WHAT IS EXPECTED:
Search the material for the word "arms" and copy each line that holds it.
---
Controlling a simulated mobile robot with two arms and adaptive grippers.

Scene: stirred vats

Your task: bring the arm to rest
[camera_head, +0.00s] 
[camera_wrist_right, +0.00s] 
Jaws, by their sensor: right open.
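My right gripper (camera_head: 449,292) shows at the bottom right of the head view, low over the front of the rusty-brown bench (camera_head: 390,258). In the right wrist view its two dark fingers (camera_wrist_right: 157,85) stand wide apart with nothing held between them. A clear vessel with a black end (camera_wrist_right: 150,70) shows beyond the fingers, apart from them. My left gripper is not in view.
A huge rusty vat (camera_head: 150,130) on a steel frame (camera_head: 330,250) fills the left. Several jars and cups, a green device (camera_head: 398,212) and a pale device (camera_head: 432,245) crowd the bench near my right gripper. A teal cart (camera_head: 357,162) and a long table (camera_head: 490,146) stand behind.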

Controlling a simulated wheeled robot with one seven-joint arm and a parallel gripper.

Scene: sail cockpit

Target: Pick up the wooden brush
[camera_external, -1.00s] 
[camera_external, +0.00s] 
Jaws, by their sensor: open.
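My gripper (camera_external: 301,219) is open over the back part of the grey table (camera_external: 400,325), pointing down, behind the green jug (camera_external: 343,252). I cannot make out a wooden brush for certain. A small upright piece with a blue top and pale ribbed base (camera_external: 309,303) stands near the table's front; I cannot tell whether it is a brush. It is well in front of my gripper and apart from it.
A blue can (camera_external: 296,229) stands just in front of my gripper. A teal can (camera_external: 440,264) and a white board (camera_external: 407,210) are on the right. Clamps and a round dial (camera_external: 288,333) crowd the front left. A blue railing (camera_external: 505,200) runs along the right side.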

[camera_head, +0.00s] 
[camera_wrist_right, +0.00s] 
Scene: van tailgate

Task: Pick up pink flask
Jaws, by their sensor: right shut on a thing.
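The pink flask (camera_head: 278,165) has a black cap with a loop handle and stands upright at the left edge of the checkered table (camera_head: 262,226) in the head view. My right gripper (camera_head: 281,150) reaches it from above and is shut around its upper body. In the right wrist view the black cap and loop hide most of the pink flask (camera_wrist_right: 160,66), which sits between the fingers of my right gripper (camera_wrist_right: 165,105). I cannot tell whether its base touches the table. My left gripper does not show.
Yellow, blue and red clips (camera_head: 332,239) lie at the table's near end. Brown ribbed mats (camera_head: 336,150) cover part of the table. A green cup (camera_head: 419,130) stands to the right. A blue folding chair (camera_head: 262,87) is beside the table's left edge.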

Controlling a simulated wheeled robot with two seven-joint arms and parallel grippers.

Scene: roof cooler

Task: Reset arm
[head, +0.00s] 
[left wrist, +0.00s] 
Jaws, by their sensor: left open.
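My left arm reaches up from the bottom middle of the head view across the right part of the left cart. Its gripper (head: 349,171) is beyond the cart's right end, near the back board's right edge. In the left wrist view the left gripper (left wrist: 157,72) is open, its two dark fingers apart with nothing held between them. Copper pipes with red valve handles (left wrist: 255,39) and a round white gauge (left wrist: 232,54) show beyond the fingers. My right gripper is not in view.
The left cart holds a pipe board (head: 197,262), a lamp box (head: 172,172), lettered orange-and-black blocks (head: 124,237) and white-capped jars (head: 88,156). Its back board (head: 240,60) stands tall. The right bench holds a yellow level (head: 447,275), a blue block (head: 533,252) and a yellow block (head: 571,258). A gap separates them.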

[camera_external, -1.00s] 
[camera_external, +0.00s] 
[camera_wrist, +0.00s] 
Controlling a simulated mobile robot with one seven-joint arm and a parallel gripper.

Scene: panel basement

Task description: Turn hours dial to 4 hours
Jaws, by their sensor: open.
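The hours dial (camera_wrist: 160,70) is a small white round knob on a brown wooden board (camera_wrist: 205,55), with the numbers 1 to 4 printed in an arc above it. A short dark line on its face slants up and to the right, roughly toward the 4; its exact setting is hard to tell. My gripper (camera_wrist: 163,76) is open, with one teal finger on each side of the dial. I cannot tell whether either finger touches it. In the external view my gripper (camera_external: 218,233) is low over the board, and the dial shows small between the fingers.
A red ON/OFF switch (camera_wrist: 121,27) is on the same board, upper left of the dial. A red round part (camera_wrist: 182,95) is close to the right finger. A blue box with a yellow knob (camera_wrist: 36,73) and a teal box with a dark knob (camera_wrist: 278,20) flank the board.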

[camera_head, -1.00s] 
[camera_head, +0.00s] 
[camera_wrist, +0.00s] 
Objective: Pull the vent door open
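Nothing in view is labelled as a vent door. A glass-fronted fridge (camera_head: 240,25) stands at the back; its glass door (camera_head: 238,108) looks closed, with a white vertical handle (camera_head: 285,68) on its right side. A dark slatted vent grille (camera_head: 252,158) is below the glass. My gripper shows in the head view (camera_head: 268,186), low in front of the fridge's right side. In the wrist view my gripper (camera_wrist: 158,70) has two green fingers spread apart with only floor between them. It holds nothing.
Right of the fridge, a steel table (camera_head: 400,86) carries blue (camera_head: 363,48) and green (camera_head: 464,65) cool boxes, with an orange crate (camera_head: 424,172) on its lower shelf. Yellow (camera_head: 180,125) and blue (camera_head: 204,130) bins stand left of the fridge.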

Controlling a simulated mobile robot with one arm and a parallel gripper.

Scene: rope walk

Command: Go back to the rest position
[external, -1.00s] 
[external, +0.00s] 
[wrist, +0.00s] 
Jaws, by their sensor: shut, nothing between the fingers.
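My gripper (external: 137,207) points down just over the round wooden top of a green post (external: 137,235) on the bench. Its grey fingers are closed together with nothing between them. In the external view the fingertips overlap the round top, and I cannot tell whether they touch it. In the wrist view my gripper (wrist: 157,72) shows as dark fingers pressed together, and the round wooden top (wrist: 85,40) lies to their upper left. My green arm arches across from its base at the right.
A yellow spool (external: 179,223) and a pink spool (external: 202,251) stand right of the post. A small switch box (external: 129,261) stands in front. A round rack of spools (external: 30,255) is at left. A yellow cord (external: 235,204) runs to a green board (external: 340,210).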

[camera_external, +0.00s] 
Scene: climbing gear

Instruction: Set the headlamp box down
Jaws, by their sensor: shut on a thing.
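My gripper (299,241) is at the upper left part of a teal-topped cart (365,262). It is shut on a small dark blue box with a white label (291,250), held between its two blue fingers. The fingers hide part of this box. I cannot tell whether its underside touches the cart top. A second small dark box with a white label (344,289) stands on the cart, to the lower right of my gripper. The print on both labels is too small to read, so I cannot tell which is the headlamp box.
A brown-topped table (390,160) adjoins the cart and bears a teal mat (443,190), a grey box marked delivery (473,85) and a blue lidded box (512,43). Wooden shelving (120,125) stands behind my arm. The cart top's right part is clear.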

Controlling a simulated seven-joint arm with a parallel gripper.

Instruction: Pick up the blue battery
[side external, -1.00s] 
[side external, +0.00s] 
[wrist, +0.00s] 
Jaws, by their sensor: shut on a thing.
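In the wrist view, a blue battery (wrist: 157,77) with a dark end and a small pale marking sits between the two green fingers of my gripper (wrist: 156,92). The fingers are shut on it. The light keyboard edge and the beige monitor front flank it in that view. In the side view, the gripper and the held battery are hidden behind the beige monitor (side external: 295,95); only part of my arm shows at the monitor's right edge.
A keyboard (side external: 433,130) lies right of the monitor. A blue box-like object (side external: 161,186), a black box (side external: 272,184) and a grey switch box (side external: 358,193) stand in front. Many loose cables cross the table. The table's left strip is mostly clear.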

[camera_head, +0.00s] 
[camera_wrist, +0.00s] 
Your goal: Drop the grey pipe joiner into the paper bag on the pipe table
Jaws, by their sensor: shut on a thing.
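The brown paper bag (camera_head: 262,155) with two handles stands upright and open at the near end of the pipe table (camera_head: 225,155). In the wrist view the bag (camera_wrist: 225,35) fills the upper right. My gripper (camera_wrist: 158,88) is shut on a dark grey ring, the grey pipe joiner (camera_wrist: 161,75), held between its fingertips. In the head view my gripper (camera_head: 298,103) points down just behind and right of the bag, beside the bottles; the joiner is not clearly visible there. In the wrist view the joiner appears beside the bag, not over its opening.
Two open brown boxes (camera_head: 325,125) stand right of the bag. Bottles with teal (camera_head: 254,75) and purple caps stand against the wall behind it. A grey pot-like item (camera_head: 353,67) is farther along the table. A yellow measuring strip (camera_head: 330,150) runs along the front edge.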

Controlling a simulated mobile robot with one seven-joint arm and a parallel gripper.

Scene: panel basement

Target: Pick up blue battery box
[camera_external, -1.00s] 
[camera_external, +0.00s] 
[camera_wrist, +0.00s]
---
WORKED ANSWER:
Controlling a simulated mobile robot with two arms and adaptive grippers.
Controlling a simulated wheeled robot with two seven-joint arms and parallel grippers.

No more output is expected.